Output all of the data below exactly as given.
--- Start Collected data ---
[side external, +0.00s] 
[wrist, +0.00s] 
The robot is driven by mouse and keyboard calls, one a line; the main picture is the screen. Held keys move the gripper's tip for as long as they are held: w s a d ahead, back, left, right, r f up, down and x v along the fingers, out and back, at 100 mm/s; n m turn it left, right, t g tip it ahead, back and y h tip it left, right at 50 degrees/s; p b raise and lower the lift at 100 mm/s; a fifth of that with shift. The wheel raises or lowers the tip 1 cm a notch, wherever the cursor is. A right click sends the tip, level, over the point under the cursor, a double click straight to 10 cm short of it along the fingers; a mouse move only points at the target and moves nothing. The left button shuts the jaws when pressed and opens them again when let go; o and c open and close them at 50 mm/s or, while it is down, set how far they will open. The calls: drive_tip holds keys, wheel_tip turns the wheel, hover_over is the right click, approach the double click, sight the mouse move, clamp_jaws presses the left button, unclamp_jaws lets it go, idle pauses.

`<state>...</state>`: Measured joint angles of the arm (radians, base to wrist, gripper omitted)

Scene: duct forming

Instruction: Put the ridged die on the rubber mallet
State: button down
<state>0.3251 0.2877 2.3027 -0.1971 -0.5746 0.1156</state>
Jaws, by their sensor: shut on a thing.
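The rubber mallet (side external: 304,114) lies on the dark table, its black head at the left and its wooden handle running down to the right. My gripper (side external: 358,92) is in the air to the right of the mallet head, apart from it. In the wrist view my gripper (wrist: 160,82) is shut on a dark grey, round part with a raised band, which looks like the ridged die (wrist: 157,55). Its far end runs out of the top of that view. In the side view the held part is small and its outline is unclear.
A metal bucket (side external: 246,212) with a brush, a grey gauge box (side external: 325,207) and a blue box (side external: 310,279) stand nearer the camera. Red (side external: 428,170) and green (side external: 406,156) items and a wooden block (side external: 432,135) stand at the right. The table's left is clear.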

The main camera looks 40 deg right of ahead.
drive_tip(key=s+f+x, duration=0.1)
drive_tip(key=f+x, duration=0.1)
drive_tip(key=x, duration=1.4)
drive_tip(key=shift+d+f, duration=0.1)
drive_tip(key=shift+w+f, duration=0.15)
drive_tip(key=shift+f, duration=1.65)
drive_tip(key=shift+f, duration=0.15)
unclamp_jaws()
--- End Collected data ---
(Solution):
[side external, +0.00s] 
[wrist, +0.00s] 
The robot is driven by mouse and keyboard calls, one a line; the main picture is the screen. Held keys move the gripper's tip for as long as they are held: w s a d ahead, back, left, right, r f up, down and x v along the fingers, out and back, at 100 mm/s; n m turn it left, right, t g tip it ahead, back and y h tip it left, right at 50 degrees/s; p b raise and lower the lift at 100 mm/s; a fifth of that with shift. The wheel raises or lowers the tip 1 cm a notch, wherever the cursor is. A right click sends the tip, level, over the point under the cursor, a double click straight to 10 cm short of it along the fingers; a mouse move only points at the target and moves nothing. The left button shuts the jaws when pressed and opens them again when let go; o and c open and close them at 50 mm/s or, while it is down, set how far they will open. The calls: drive_tip holds keys, wheel_tip turns the wheel, hover_over is the right click, approach the double click, sight the mouse move, clamp_jaws presses the left button, unclamp_jaws lets it go, idle pauses.

`<state>...</state>`: Measured joint angles of the arm (radians, base to wrist, gripper omitted)

Scene: duct forming

Instruction: Put the ridged die on the rubber mallet
State: button down
<state>0.3251 0.2877 2.3027 -0.1971 -0.5746 0.1156</state>
Jaws, by their sensor: shut on a thing.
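The rubber mallet (side external: 304,114) lies on the dark table, its black head at the left and its wooden handle running down to the right. My gripper (side external: 358,92) is in the air to the right of the mallet head, apart from it. In the wrist view my gripper (wrist: 160,82) is shut on a dark grey, round part with a raised band, which looks like the ridged die (wrist: 157,55). Its far end runs out of the top of that view. In the side view the held part is small and its outline is unclear.
A metal bucket (side external: 246,212) with a brush, a grey gauge box (side external: 325,207) and a blue box (side external: 310,279) stand nearer the camera. Red (side external: 428,170) and green (side external: 406,156) items and a wooden block (side external: 432,135) stand at the right. The table's left is clear.

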The main camera looks 40 deg right of ahead.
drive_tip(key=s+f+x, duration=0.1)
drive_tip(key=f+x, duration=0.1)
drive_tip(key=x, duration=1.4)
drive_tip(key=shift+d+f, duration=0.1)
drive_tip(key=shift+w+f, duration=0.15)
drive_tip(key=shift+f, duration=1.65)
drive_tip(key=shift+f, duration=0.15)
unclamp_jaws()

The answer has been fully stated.